I was looking at the definition of kurtosis on the Corporate Finance Institute website.
“Kurtosis identifies whether the tails of a given distribution contain extreme values.”
“Kurtosis is a statistical measure that defines how heavily the tails of a distribution differ from the tails of a normal distribution.”
“In finance, a leptokurtic distribution shows that the investment returns may be prone to extreme values on either side. Therefore, an investment whose returns follow a leptokurtic distribution is considered to be risky.”
“In the finance context, the platykurtic distribution of the investment returns is desirable for investors because there is a small probability that the investment would experience extreme returns.”
I posted the following question on Twitter and tagged finance professor Rick Nason, author of Rethinking Risk Management.
“The graphs on this page confuse me. It looks like the narrow leptokurtic graph has few outliers. It looks like the wide platykurtic graph has more outliers. Opposite of definition?”
He replied, “It is at the extreme tails that you want to look. There you will see the black lines on top, showing that the probability of an extreme event (Black Swan) is higher. BTW – hard to draw these graphs from equations. Graphs from real life data tell better story.”
Ah so. I should be looking at the magnitude of the outliers outside the blue box (the far edge of the tails).
Basically I was mixing up more/less-extreme cases (magnitude) with more/fewer extreme cases (frequency):
- more extreme events = greater frequency
- more-extreme events = greater severity.
As the CFI website states: “In finance, kurtosis is used as a measure of financial risk. A large kurtosis is associated with a high level of risk for an investment because it indicates that there are high probabilities of extremely large and extremely small returns. On the other hand, a small kurtosis signals a moderate level of risk because the probabilities of extreme returns are relatively low.”
“An excess kurtosis is a metric that compares the kurtosis of a distribution against the kurtosis of a normal distribution. The kurtosis of a normal distribution equals 3. Therefore, the excess kurtosis is found using the formula: Excess Kurtosis = Kurtosis – 3”
- mesokurtic – the data follows a normal distribution. excess kurtosis = zero.
- leptokurtic – more-extreme outliers… more risky. positive excess kurtosis.
- platykurtic – less-extreme outliers… less risky. negative excess kurtosis. Flat tail like a platypus.
One thought on “Kurtosis as a measure of risk”
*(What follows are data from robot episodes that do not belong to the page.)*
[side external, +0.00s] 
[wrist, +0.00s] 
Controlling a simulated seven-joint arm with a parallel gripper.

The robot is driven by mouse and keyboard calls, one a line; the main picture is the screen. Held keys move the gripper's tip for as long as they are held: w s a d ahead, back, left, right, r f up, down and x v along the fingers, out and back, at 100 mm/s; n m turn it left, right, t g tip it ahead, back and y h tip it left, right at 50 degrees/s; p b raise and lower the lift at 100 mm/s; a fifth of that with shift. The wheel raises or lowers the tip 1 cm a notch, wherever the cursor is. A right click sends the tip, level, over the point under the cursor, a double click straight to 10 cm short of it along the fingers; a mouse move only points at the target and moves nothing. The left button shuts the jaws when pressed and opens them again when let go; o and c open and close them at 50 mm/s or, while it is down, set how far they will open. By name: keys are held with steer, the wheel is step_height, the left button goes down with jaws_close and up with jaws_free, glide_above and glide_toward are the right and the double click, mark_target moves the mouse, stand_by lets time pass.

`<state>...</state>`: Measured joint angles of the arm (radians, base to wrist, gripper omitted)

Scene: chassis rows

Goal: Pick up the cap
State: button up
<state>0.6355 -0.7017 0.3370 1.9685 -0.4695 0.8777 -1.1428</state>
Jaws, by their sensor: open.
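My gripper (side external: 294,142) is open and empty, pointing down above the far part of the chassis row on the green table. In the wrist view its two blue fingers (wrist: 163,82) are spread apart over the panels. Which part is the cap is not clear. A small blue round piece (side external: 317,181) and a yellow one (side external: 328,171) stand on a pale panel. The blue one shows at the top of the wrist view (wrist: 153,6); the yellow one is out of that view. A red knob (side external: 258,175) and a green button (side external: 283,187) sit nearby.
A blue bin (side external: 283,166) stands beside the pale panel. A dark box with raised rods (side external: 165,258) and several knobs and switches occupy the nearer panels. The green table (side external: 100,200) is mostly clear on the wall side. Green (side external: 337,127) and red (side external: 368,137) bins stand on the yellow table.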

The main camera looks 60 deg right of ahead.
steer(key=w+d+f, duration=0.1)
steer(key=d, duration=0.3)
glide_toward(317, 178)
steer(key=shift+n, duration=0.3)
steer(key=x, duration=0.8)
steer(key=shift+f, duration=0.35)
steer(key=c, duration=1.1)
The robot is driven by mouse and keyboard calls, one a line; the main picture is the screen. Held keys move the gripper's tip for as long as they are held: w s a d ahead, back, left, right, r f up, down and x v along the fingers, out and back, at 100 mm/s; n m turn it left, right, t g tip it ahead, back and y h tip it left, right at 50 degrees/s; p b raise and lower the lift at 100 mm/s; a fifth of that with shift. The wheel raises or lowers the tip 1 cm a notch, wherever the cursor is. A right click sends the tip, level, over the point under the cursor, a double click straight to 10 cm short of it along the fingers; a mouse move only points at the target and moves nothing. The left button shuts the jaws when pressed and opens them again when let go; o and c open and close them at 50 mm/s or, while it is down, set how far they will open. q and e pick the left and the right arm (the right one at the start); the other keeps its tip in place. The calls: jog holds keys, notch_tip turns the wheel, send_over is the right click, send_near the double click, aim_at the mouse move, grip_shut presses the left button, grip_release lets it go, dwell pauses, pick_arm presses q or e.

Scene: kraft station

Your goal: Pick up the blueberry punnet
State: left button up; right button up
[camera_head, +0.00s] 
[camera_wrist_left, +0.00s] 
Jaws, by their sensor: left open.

Good clarification. While it is good that people have gotten away from the incorrect “peakedness” interpretation, many people still don’t have it right. They think that higher kurtosis means “more outliers,” but this is not true. If you take a bunch of returns (say 100) ranging from -2.0 to 2.0 that are roughly normal, then the kurtosis is about 3.0. If you then add a single return at 10.0, the kurtosis jumps to around 25. But if you add 10 returns, all at 10.0, the kurtosis becomes much smaller, around 8.0. The point is that when adding a “bunch of outliers,” they are no longer so much outliers. An outlier is a *rare*, *extreme* value. If you add a bunch of them, they are no longer so rare or extreme.
So kurtosis does not measure the number of outliers, it measures their extremity.